-- START Collected material --

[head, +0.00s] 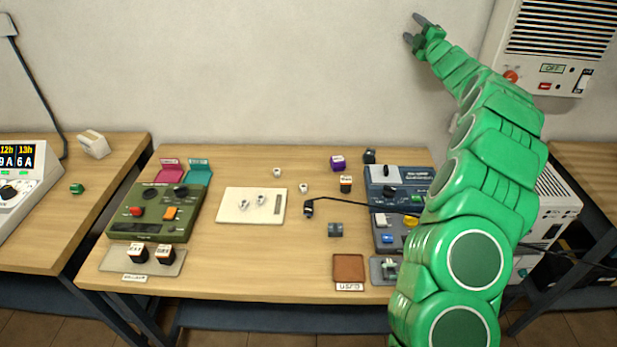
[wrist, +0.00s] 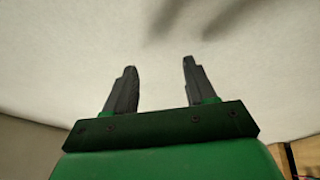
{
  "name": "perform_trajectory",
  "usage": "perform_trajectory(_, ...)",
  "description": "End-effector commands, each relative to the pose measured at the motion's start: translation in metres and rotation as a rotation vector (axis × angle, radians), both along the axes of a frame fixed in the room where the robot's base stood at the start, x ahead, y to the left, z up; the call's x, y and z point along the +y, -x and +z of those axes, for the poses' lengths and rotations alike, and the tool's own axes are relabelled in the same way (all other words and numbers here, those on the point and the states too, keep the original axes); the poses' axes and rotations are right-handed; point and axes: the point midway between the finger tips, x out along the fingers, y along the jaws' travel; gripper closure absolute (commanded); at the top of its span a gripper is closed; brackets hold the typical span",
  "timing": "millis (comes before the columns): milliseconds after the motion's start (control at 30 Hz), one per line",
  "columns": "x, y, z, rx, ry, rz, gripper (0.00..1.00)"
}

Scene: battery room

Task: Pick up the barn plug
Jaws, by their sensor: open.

-- END Collected material --

**Aim of the exercise**
Keep the pictures out of the copy and return the rest of the data above exactly.

**Exercise solution**
[head, +0.00s] 
[wrist, +0.00s] 
{
  "name": "perform_trajectory",
  "usage": "perform_trajectory(_, ...)",
  "description": "End-effector commands, each relative to the pose measured at the motion's start: translation in metres and rotation as a rotation vector (axis × angle, radians), both along the axes of a frame fixed in the room where the robot's base stood at the start, x ahead, y to the left, z up; the call's x, y and z point along the +y, -x and +z of those axes, for the poses' lengths and rotations alike, and the tool's own axes are relabelled in the same way (all other words and numbers here, those on the point and the states too, keep the original axes); the poses' axes and rotations are right-handed; point and axes: the point midway between the finger tips, x out along the fingers, y along the jaws' travel; gripper closure absolute (commanded); at the top of its span a gripper is closed; brackets hold the typical span",
  "timing": "millis (comes before the columns): milliseconds after the motion's start (control at 30 Hz), one per line",
  "columns": "x, y, z, rx, ry, rz, gripper (0.00..1.00)"
}

Scene: battery room

Task: Pick up the barn plug
Jaws, by their sensor: open.

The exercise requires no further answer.